The upshot of this theory is apparently the following: Every word has a meaning which derived metonymically from another word, and ultimately, these chains of metonymies all point back towards an original sound iconicity. Thus, Augustine reports that in order to avoid infinite regress,
… they assert that you must search until you arrive at some similarity of the sound of the word to the thing, as when we say the 'the clang of bronze' [aeris tinnitum], 'the whinnying of horses' [equorum hinnitum], 'the bleating of sheep' [ovium balatum], 'the blare of trumpets' [tubarum clangorem], 'the rattle of chains' [stridorum catenarum]. For you clearly see that these words sound like the things themselves which are signified by these words. But since there are things which do not make sounds, in these touch is the basis for similarity. If the things touch the sense smoothly or roughly, the smoothness or roughness of letters in like manner touches the hearing and thus has produced the names for them. For example, 'lene' [smoothly] itself has a smooth sound. Likewise, who does not by the name itself judge 'asperitas' [roughness] to be rough? It is gentle to the ears when we say 'voluptas' (pleasure); it is harsh when we say 'crux' (cross). This the words are perceived in the way the things themselves affect is. Just as honey itself affects the taste pleasantly, so its name, 'mel,' affects the hearing smoothly. 'Acre' (bitter) is harsh in both ways. Just as the words 'lana' (wool) and 'verpres' (brambles) are heard, so the things themselves are felt. The Stoics believed that these cases where the impression made one the senses by the sounds are, as it were, the cradle of words. From this point they believed that the license for naming had proceeded to the similarity of things themselves to each other. (p. 10/95)
Augustine's main beef with this theory seems that it is too speculative:
Even though it is is a great help to explicate the origin of a word, it is useless to start on a task whose prosecution could go on indefinitely.

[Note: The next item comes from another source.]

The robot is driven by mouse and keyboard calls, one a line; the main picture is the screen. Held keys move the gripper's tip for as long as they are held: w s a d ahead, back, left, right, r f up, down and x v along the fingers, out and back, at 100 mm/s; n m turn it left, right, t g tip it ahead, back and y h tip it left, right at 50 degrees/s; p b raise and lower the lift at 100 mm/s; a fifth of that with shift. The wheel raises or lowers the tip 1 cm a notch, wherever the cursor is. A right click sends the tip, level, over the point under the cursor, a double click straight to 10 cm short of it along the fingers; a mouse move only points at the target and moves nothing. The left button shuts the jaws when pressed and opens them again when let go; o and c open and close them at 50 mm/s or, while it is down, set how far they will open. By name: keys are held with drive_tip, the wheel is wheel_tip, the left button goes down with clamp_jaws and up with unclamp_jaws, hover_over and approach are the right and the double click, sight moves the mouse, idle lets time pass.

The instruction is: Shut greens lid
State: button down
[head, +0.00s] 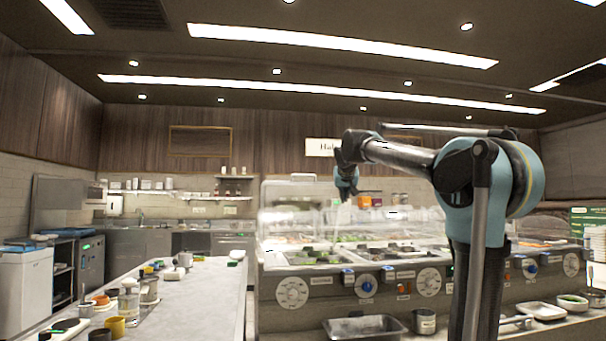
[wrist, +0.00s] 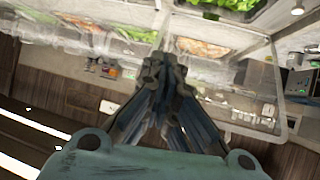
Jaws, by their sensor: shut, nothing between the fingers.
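My gripper (head: 347,185) is shut and empty, pointing down above the counter with the food wells in the head view. In the wrist view my gripper (wrist: 165,65) has its fingers together. Leafy greens (wrist: 222,8) lie in a well at the top of the wrist view, beyond the fingertips. A clear lid or panel with pale edges (wrist: 272,42) shows to the right of the fingers. In the head view a raised clear panel (head: 288,190) stands at the counter's left back. I cannot tell which clear piece is the greens lid, nor whether my gripper touches one.
The well counter (head: 262,290) has several dials along its front. A metal tray (head: 365,328) sits low in front. On the left, a long pale worktop (head: 205,285) carries jars and cups (head: 129,300). Open air surrounds my gripper above the counter.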

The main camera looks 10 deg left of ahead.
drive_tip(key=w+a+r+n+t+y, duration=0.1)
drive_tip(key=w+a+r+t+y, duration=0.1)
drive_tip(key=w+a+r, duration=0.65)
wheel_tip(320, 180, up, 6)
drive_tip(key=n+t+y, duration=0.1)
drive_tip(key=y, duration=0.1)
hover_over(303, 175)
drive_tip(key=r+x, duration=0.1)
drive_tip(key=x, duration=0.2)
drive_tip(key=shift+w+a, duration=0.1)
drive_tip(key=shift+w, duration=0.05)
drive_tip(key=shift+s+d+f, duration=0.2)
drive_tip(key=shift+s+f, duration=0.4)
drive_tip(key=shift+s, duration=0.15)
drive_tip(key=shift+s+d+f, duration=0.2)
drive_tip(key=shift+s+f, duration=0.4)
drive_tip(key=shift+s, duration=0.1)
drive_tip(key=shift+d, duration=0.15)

For who is able to discover why anything is called what it is called? (p. 9/93)
As an example, he gives a couple of hypotheses about the origin of the word verbum, asking "But what difference does this make to us?" (p. 9/93).

Varieties of Metonymic Shifts

The avenues by which words can jump from meaning to meaning are quite diverse. Twice in the text, Augustine gives a list of relationships that can warrant metonymic slides, once in chapter on "the origin of words" (Ch. VI) and once in the chapter on "equivocation" (Ch. X).

Here's the list from Chapter VI, page 11/97:
Proximity [vicinitas] is a broad notion which can be divided into many aspects:
  1. from influence, as in the present instance in which an alliance [foedus] is caused by the filthiness of the pig [foeditate porci];
  2. from effects, as puteus [a well] is named, it is believed, from its effect, potatio [drinking];
  3. from that which contains, as urbs [city] is named from the orbis [circle] which was by ancient custom plowed around the area […];
  4. from that which is contained as it is affirmed that by changing a letter horreum [granary] is named after hordeum [barley];
  5. or by transference [abusionem], as when we say horreum, and yet it is wheat that is preserved here;
  6. or the whole from the part, as when we call a sword by the name 'mucro' [point], which is the terminating part of the sword;
  7. or the part from the whole as when capillus [hair] is named from capitis pilus [hair of the head].
Here's the list from Chapter X, page 19/117–119:
I call it transference [translatione]
  1. when by similarity [similitudine] one name is used of many things, as both the man, renowned for his great eloquence, and his statue can be called 'Tillius.'
  2. Or when the part is named from the whole, as when his corpus can be said to be Tillius;
  3. or the whole from the part, as when we call whole houses 'tecta' [roofs].
  4. Or the species from the genus, for 'verba' is used chiefly of all the wors by which we speak, although the words which we decline by mood and tense are named 'verba' in a special sense.
  5. Or the genus from the species as 'scholastici' [scholars] were originally and properly those who were still in school, though now all who pursue a literary career [litteris vivunt] use this name.
  6. Or the effect from the cause, as 'Cicero' is a book of Cicero's.
  7. Or the cause from the effect, as something is a terror [terror] which causes terror.
  8. Or what is contained from the container, as those who are in a house are called a household.
  9. Or vice versa, as a tree is called a 'chestnut.'
  10. Or if any other manner is discovered in which something is named by a transfer, as it were, from the same source.
You see, I believe, what makes for ambiguity in a word.
The itemization is not in the original. It is interesting that many of these examples are slightly strange or would be analyzed differently (but equally speculatively) today; the relationship of a chestnut tree and a chestnut would, e.g., probably be seen as producer–product relation rather than container–contained.

Word, Thing, Concept, and Word-Thing

One last thing that I want to mention is the rather complicated four-part distinction that Augustine introduces in chapter VI between verbum, dicibile, dicto, and res.

The last tree can roughly be glossed as concept, word, and thing:
Now that which the mind not the ears perceives from the word and which is held within the mind itself is called a dicibile. When a word is spoken not for its own sake but for the sake of signifying something else, it is called a dictio. The thing itself which is neither a word nor the conception of a word in the mind [verbi in mente conceptio], whether or not it has a word by which it can be signified, is called nothing but a res in the proper sense of the name. (p. 8/89)
The verbum, however, is a word considered as a thing one can refer to:
Words are signs of things whenever they refer to them, even though those [words] by which we dispute about [things] are [signs] of words. […] When, therefore, a word is uttered for its own sake, that is, so that something is being asked or argued about the word itself, clearly it is the thing which is the subject of disputation and inquiry; but the thing in this case is called a verbum. (p. 8/89)
We thus have here a kind of use/mention distinction, although put in a slightly different vocabulary.